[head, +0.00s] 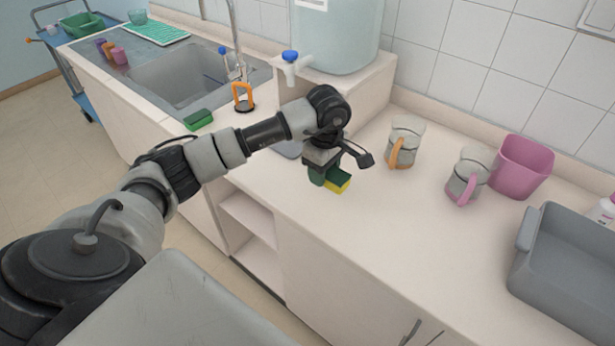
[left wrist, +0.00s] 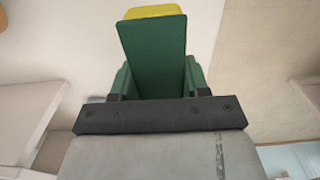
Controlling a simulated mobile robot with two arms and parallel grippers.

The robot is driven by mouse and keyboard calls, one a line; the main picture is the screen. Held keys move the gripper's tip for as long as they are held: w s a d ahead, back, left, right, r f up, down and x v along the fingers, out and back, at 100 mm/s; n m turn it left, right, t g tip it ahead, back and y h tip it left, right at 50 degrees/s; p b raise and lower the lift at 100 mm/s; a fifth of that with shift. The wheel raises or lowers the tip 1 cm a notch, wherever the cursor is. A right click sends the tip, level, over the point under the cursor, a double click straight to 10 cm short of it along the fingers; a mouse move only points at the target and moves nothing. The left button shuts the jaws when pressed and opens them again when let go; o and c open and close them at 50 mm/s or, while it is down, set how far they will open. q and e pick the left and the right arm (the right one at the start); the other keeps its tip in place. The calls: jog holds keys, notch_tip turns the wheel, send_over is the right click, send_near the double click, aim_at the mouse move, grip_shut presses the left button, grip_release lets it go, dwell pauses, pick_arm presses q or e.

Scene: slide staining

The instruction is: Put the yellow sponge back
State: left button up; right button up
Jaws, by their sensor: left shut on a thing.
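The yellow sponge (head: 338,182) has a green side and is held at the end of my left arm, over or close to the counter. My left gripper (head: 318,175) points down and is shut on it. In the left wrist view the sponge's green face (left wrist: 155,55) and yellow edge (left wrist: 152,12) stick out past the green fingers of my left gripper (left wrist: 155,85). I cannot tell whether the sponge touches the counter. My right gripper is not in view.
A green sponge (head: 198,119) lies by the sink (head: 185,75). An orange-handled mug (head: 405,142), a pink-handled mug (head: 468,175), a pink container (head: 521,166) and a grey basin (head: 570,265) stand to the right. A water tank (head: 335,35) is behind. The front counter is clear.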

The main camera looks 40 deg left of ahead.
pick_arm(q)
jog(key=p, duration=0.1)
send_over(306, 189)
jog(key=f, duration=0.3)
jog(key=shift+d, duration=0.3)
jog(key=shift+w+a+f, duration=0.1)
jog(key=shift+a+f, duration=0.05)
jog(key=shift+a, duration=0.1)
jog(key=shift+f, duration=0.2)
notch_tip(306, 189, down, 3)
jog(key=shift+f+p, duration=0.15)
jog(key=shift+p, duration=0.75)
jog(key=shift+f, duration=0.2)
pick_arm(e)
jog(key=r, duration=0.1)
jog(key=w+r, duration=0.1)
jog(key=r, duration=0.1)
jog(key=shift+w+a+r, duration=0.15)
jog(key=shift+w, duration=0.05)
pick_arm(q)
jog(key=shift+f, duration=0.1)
####################
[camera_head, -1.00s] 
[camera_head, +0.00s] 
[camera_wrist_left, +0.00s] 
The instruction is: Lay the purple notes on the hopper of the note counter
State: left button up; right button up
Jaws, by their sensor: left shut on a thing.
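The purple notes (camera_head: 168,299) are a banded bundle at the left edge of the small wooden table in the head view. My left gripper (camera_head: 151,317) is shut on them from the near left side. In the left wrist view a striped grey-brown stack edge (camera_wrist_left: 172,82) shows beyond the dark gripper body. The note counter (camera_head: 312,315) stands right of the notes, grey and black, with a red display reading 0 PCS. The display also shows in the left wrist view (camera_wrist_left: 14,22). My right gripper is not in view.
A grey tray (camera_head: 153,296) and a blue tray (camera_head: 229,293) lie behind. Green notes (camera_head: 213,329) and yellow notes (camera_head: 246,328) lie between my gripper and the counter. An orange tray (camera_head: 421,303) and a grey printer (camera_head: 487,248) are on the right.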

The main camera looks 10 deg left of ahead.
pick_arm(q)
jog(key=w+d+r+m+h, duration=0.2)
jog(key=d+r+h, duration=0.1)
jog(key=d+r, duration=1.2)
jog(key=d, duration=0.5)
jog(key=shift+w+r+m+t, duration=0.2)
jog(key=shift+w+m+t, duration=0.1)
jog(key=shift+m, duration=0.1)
####################
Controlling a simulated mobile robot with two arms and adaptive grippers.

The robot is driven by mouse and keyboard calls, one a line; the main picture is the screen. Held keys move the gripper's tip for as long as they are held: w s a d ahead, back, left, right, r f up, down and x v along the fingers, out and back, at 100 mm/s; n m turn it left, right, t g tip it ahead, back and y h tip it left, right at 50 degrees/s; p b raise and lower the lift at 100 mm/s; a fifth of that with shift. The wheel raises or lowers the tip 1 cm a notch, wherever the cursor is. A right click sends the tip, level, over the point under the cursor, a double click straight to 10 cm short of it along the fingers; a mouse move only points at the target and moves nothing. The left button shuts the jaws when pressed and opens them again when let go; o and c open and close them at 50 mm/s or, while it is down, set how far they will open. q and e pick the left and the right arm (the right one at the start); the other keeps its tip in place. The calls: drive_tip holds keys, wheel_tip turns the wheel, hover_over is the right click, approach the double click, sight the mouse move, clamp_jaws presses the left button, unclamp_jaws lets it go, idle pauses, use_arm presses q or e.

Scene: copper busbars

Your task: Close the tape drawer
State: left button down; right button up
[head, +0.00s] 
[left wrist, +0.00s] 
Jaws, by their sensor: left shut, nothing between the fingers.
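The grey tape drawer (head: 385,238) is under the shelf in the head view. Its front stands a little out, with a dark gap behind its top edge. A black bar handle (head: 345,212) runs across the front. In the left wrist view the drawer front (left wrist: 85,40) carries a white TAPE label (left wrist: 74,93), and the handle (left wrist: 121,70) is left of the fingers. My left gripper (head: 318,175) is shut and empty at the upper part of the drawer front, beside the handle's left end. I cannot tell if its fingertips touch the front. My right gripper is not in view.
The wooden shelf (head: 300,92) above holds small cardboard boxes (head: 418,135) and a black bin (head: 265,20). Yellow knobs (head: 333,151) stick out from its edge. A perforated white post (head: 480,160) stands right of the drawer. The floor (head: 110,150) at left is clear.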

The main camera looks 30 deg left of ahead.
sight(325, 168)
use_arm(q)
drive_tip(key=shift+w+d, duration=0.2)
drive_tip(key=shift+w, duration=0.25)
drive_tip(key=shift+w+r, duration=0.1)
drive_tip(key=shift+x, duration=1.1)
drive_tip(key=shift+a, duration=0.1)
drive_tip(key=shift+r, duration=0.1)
####################
» **SHORT TASK**: Show the lines of the records that include the string "mobile".

» **EXERCISE RESPONSE**:
Controlling a simulated mobile robot with two arms and parallel grippers.
Controlling a simulated mobile robot with two arms and adaptive grippers.

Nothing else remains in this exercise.